Information supplied:
[Start]

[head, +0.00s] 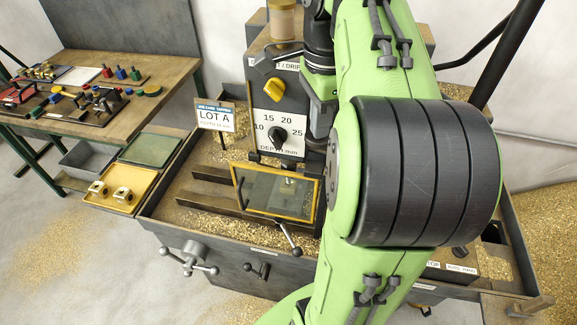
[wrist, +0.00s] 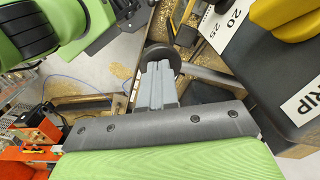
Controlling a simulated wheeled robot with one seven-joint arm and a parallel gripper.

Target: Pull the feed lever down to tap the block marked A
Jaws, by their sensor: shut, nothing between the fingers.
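In the wrist view my gripper (wrist: 158,70) is shut, its grey fingers pressed together. A dark round knob (wrist: 160,55) lies just past the fingertips. A grey bar (wrist: 212,78) runs from near it toward the drill's dark body; it may be the feed lever, and I cannot tell whether the fingers touch the knob. In the head view my green arm covers the drill's right side and hides my gripper and any lever there. The drill (head: 281,92) stands behind a yellow-framed clear guard (head: 245,190). A small pale thing shows behind the guard; no block marked A is readable.
A "LOT A" sign (head: 214,117) stands left of the drill. A workbench (head: 150,70) with tools is at left. Crank handles (head: 190,258) project from the bench front.

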[End]

What is expected: Quote the material in full and exactly; do not carry over its pictures.

Task response:
[head, +0.00s] 
[wrist, +0.00s] 
Controlling a simulated wheeled robot with one seven-joint arm and a parallel gripper.

Target: Pull the feed lever down to tap the block marked A
Jaws, by their sensor: shut, nothing between the fingers.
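In the wrist view my gripper (wrist: 158,70) is shut, its grey fingers pressed together. A dark round knob (wrist: 160,55) lies just past the fingertips. A grey bar (wrist: 212,78) runs from near it toward the drill's dark body; it may be the feed lever, and I cannot tell whether the fingers touch the knob. In the head view my green arm covers the drill's right side and hides my gripper and any lever there. The drill (head: 281,92) stands behind a yellow-framed clear guard (head: 245,190). A small pale thing shows behind the guard; no block marked A is readable.
A "LOT A" sign (head: 214,117) stands left of the drill. A workbench (head: 150,70) with tools is at left. Crank handles (head: 190,258) project from the bench front.

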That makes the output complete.